Just like, when someone says, “I can…” they are creating a reality where that is just as likely true.
The difference is, what is the most honest version of the reality they have created.
I didn’t stay with “I can look at pornography and I will” for very long.
I moved to “I can look at pornography and I will later”.
Then I moved to, “I can look at pornography and I don’t want to right now.”
I took a few more steps and eventually got to a thought that would have been very hard for me to believe in the beginning of my journey when I was sitting in meetings and saying out loud as an attestation of my inability to stop looking at pornography, “Hi, my name is Zach and I’m a pornography addict”.
I reached a thought that I believe is true and that I believe fulfills my moral compass as well as maintains my agency.

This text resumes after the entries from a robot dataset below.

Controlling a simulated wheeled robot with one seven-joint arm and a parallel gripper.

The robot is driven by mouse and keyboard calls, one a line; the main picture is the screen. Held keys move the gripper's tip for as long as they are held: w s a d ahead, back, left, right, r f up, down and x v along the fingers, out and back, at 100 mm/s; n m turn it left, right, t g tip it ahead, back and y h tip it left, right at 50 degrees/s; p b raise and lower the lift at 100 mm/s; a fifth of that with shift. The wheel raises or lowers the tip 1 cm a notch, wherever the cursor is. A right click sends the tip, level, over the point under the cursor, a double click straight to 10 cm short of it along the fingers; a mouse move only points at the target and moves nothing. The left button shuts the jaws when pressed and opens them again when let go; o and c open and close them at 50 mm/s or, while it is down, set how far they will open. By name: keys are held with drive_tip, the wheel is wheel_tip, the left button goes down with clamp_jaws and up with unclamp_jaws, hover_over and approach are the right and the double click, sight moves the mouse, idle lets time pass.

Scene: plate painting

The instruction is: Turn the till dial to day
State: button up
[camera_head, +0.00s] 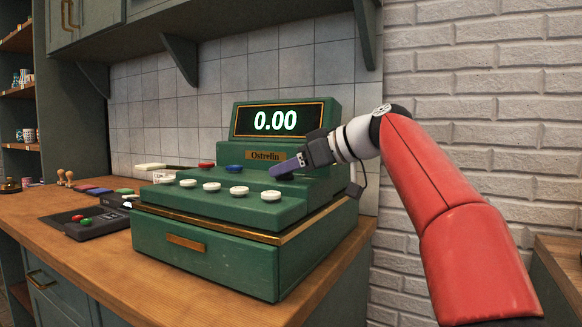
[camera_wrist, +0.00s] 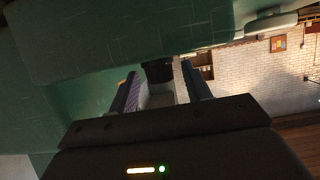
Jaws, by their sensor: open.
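The green till (camera_head: 210,258) stands on the wooden counter, its display (camera_head: 276,121) reading 0.00. My gripper (camera_head: 287,168) reaches in from the right, over the till's stepped top at its right end, below the display. In the wrist view, my gripper (camera_wrist: 161,82) is open, with one finger on each side. A small dark block (camera_wrist: 158,72) shows between or just beyond the fingertips, against green surfaces. It may be the dial; contact with the fingers cannot be told. No dial marking or setting is readable, and the head view shows no clear dial.
White keys (camera_head: 211,188) line the till's front step, with blue and red keys (camera_head: 207,164) behind. A card terminal (camera_head: 98,222) and stamps (camera_head: 66,178) lie to the left. A brick wall (camera_head: 480,120) stands behind my arm. A shelf bracket (camera_head: 183,62) hangs above.

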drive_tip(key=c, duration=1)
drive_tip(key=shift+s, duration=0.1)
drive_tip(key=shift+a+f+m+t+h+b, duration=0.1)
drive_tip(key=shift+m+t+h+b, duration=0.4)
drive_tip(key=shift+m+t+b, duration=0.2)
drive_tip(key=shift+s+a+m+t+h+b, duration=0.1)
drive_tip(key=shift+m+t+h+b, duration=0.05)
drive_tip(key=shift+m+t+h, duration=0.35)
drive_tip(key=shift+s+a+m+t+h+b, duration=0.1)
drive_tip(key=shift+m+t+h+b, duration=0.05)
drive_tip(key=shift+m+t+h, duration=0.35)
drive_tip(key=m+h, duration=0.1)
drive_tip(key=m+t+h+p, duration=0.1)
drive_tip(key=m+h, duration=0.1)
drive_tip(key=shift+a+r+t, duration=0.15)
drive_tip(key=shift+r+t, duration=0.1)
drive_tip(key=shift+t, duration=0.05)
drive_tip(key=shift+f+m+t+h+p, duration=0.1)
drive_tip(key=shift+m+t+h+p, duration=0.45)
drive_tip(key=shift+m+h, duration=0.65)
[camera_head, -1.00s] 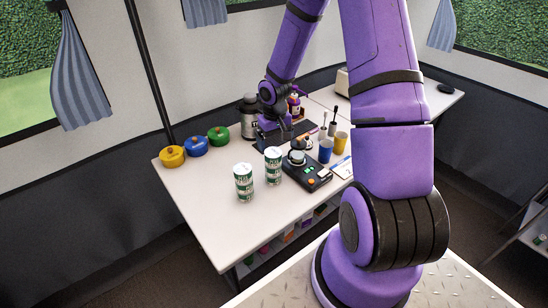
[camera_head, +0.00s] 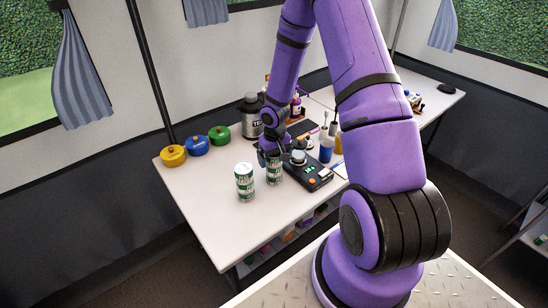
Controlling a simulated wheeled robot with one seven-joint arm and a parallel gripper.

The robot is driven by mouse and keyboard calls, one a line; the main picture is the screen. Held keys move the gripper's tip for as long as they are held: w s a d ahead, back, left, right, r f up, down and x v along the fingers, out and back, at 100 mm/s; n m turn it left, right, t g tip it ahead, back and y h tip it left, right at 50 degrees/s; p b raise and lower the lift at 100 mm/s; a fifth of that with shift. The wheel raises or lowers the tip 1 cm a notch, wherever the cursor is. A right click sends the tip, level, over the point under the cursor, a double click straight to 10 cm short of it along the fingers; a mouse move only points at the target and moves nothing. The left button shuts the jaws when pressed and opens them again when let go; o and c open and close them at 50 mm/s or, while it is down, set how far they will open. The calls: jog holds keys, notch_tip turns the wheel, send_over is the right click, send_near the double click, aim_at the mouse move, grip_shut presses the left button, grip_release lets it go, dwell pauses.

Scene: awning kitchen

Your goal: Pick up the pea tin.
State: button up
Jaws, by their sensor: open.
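Two look-alike white and green tins stand upright on the white table (camera_head: 225,225): a left tin (camera_head: 245,182) and a right tin (camera_head: 274,173). Their labels are too small to read, so I cannot tell which holds peas. My gripper (camera_head: 270,157) is open at the top of the right tin and hides its upper part. I cannot tell whether the fingers are around the tin or touching it. The left tin stands apart from the gripper.
A black scale-like device (camera_head: 312,175) stands just right of the right tin. Yellow (camera_head: 173,156), blue (camera_head: 196,146) and green (camera_head: 220,135) lidded pots line the back left. A dark-topped canister (camera_head: 252,120) and a blue cup (camera_head: 326,150) stand behind. The table's front left is clear.

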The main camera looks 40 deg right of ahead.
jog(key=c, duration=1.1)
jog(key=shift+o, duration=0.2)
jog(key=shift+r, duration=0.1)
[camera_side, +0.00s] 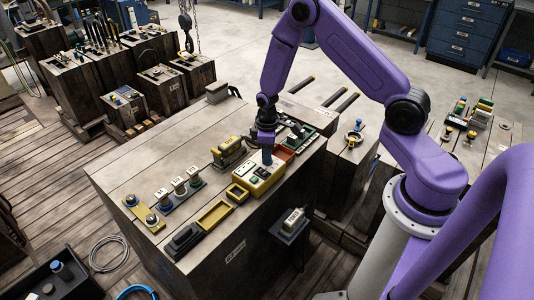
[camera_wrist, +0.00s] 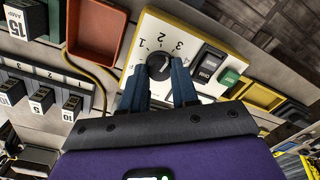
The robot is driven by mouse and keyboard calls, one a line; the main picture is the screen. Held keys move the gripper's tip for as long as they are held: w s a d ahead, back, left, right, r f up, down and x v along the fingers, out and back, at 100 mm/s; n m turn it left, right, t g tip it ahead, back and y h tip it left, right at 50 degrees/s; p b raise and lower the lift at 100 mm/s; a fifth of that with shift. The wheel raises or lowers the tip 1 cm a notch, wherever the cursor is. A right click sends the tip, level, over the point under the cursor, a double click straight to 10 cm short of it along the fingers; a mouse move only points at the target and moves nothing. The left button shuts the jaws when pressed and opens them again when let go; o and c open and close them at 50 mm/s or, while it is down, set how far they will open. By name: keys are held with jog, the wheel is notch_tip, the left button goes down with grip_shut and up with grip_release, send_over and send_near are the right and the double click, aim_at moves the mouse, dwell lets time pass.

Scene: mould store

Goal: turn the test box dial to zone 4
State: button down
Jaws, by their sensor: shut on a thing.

It is a thought that we all need to reach in order to be fully aware of ourselves in whatever circumstance we find ourselves in.
It is the same thought that many of us have about things that we don’t want to use or ingest. Drugs, coffee, alcohol to name some.
The thought is, “I can, but I choose not to.”
When I finally was able to believe the thought, “I can look at pornography, but I choose not to” was when I was able to completely free myself from its grip. I was no longer “addicted”.
When we choose to look at our thoughts and beliefs objectively and critically, we can find out if they are indeed empowering us the way Christ teaches us that they do.
Whether you want to believe that you can be 120 pounds again or that you can choose not to look at your phone 100 times a day or that you can choose not to look at pornography, you can.
But like me, you may have to start with a thought that is nearer to where you are now than to where you want to be before you get there.